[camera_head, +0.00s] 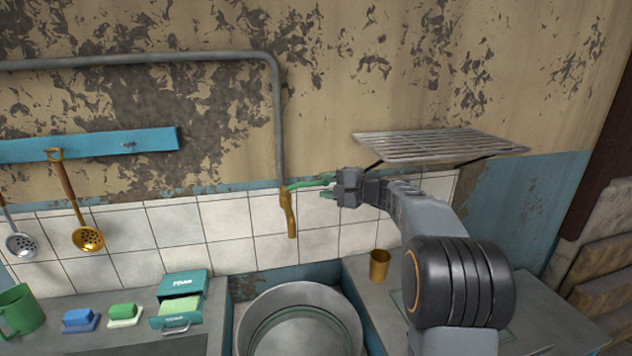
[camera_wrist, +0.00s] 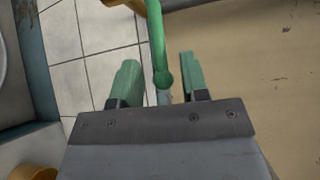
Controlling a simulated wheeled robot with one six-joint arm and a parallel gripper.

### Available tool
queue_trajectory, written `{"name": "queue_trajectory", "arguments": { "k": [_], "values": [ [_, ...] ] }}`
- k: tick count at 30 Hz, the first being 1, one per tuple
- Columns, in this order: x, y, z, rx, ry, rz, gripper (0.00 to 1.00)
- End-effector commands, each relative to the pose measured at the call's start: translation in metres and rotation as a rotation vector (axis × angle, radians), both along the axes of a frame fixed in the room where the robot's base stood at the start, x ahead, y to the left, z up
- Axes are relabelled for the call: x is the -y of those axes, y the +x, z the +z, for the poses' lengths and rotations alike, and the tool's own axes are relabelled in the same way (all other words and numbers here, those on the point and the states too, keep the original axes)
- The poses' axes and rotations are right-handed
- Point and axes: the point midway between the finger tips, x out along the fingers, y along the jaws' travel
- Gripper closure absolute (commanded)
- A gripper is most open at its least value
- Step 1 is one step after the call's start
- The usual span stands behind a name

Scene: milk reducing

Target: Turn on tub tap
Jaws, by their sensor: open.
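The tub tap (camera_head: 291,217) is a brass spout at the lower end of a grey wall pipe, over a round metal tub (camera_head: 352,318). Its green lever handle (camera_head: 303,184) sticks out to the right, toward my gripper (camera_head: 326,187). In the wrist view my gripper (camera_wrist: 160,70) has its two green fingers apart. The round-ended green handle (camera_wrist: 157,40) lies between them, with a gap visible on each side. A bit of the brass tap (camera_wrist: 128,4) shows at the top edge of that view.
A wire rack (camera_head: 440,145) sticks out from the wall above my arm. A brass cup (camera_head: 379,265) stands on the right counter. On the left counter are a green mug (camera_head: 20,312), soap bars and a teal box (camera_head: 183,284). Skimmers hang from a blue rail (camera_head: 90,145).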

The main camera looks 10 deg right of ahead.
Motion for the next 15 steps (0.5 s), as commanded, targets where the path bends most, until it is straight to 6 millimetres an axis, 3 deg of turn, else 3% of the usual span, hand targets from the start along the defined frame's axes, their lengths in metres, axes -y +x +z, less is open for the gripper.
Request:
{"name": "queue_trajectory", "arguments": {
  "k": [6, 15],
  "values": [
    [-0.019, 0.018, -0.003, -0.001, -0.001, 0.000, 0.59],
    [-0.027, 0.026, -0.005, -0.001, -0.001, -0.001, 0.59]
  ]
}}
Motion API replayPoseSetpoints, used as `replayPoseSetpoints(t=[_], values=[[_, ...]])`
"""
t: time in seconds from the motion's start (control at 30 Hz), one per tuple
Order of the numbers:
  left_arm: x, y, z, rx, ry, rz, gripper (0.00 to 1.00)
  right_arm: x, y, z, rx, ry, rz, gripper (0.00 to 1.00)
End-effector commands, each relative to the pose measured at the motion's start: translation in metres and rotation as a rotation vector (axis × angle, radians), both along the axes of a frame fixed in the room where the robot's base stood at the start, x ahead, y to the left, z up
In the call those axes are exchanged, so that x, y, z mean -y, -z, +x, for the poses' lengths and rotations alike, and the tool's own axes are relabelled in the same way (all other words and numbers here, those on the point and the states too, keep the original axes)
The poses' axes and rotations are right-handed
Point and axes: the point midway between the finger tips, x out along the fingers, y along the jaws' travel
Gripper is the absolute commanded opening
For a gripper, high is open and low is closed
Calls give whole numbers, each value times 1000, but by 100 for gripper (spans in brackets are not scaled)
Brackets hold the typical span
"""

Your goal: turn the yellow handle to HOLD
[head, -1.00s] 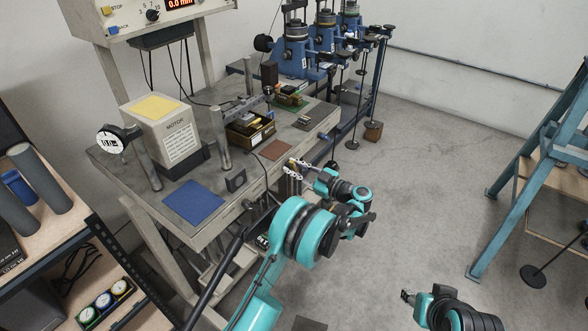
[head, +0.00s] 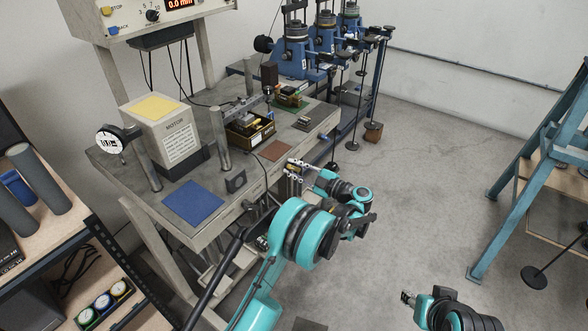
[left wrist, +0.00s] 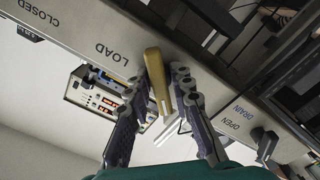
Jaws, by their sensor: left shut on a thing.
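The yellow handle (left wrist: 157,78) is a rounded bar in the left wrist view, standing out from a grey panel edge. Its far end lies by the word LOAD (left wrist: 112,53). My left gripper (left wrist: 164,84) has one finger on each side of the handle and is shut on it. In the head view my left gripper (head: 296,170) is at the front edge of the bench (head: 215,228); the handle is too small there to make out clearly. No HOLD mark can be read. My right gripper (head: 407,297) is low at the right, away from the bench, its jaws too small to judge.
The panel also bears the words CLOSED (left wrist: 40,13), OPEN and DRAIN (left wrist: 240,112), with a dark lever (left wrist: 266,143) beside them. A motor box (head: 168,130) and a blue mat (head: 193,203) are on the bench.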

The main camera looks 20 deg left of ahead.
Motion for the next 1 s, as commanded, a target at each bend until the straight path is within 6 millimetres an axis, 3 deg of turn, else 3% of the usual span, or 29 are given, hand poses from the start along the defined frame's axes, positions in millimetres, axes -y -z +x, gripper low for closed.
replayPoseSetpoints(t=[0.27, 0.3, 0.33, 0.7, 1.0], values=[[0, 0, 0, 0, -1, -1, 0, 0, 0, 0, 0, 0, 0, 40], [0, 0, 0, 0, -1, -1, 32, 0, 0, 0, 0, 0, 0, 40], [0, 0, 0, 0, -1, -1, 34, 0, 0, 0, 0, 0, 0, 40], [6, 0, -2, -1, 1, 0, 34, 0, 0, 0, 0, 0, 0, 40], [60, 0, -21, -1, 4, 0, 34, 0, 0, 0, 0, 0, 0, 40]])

## CHALLENGE
Each record above is to be restated exactly, with its pictures removed from the copy.

## ANSWER IN FULL
[camera_head, +0.00s] 
[camera_wrist, +0.00s] 
Controlling a simulated wheeled robot with one six-joint arm and a parallel gripper.

### Available tool
queue_trajectory, written `{"name": "queue_trajectory", "arguments": { "k": [_], "values": [ [_, ...] ] }}`
- k: tick count at 30 Hz, the first being 1, one per tuple
- Columns, in this order: x, y, z, rx, ry, rz, gripper (0.00 to 1.00)
- End-effector commands, each relative to the pose measured at the call's start: translation in metres and rotation as a rotation vector (axis × angle, radians), both along the axes of a frame fixed in the room where the robot's base stood at the start, x ahead, y to the left, z up
- Axes are relabelled for the call: x is the -y of those axes, y the +x, z the +z, for the poses' lengths and rotations alike, and the tool's own axes are relabelled in the same way (all other words and numbers here, those on the point and the states too, keep the original axes)
- The poses' axes and rotations are right-handed
- Point and axes: the point midway between the finger tips, x out along the fingers, y along the jaws' travel
- Gripper closure absolute (commanded)
- A gripper is most open at its least value
- Step 1 is one step after the call's start
- The usual span stands behind a name

Scene: milk reducing

Target: Turn on tub tap
Jaws, by their sensor: open.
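The tub tap (camera_head: 291,217) is a brass spout at the lower end of a grey wall pipe, over a round metal tub (camera_head: 352,318). Its green lever handle (camera_head: 303,184) sticks out to the right, toward my gripper (camera_head: 326,187). In the wrist view my gripper (camera_wrist: 160,70) has its two green fingers apart. The round-ended green handle (camera_wrist: 157,40) lies between them, with a gap visible on each side. A bit of the brass tap (camera_wrist: 128,4) shows at the top edge of that view.
A wire rack (camera_head: 440,145) sticks out from the wall above my arm. A brass cup (camera_head: 379,265) stands on the right counter. On the left counter are a green mug (camera_head: 20,312), soap bars and a teal box (camera_head: 183,284). Skimmers hang from a blue rail (camera_head: 90,145).

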The main camera looks 10 deg right of ahead.
Motion for the next 15 steps (0.5 s), as commanded, targets where the path bends most, until it is straight to 6 millimetres an axis, 3 deg of turn, else 3% of the usual span, hand targets from the start along the defined frame's axes, their lengths in metres, axes -y +x +z, less is open for the gripper.
Request:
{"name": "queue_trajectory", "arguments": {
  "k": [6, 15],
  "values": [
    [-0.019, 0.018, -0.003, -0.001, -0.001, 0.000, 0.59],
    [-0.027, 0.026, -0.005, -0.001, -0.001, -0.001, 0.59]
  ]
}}
Motion API replayPoseSetpoints, used as `replayPoseSetpoints(t=[_], values=[[_, ...]])`
"""
t: time in seconds from the motion's start (control at 30 Hz), one per tuple
Order of the numbers:
  left_arm: x, y, z, rx, ry, rz, gripper (0.00 to 1.00)
  right_arm: x, y, z, rx, ry, rz, gripper (0.00 to 1.00)
End-effector commands, each relative to the pose measured at the motion's start: translation in metres and rotation as a rotation vector (axis × angle, radians), both along the axes of a frame fixed in the room where the robot's base stood at the start, x ahead, y to the left, z up
In the call those axes are exchanged, so that x, y, z mean -y, -z, +x, for the poses' lengths and rotations alike, and the tool's own axes are relabelled in the same way (all other words and numbers here, those on the point and the states too, keep the original axes)
The poses' axes and rotations are right-handed
Point and axes: the point midway between the finger tips, x out along the fingers, y along the jaws' travel
Gripper is the absolute commanded opening
For a gripper, high is open and low is closed
Calls give whole numbers, each value times 1000, but by 100 for gripper (spans in brackets are not scaled)
Brackets hold the typical span
"""

Your goal: turn the yellow handle to HOLD
[head, -1.00s] 
[head, +0.00s] 
[left wrist, +0.00s] 
Jaws, by their sensor: left shut on a thing.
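The yellow handle (left wrist: 157,78) is a rounded bar in the left wrist view, standing out from a grey panel edge. Its far end lies by the word LOAD (left wrist: 112,53). My left gripper (left wrist: 164,84) has one finger on each side of the handle and is shut on it. In the head view my left gripper (head: 296,170) is at the front edge of the bench (head: 215,228); the handle is too small there to make out clearly. No HOLD mark can be read. My right gripper (head: 407,297) is low at the right, away from the bench, its jaws too small to judge.
The panel also bears the words CLOSED (left wrist: 40,13), OPEN and DRAIN (left wrist: 240,112), with a dark lever (left wrist: 266,143) beside them. A motor box (head: 168,130) and a blue mat (head: 193,203) are on the bench.

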The main camera looks 20 deg left of ahead.
Motion for the next 1 s, as commanded, a target at each bend until the straight path is within 6 millimetres an axis, 3 deg of turn, else 3% of the usual span, or 29 are given, hand poses from the start along the defined frame's axes, positions in millimetres, axes -y -z +x, gripper low for closed.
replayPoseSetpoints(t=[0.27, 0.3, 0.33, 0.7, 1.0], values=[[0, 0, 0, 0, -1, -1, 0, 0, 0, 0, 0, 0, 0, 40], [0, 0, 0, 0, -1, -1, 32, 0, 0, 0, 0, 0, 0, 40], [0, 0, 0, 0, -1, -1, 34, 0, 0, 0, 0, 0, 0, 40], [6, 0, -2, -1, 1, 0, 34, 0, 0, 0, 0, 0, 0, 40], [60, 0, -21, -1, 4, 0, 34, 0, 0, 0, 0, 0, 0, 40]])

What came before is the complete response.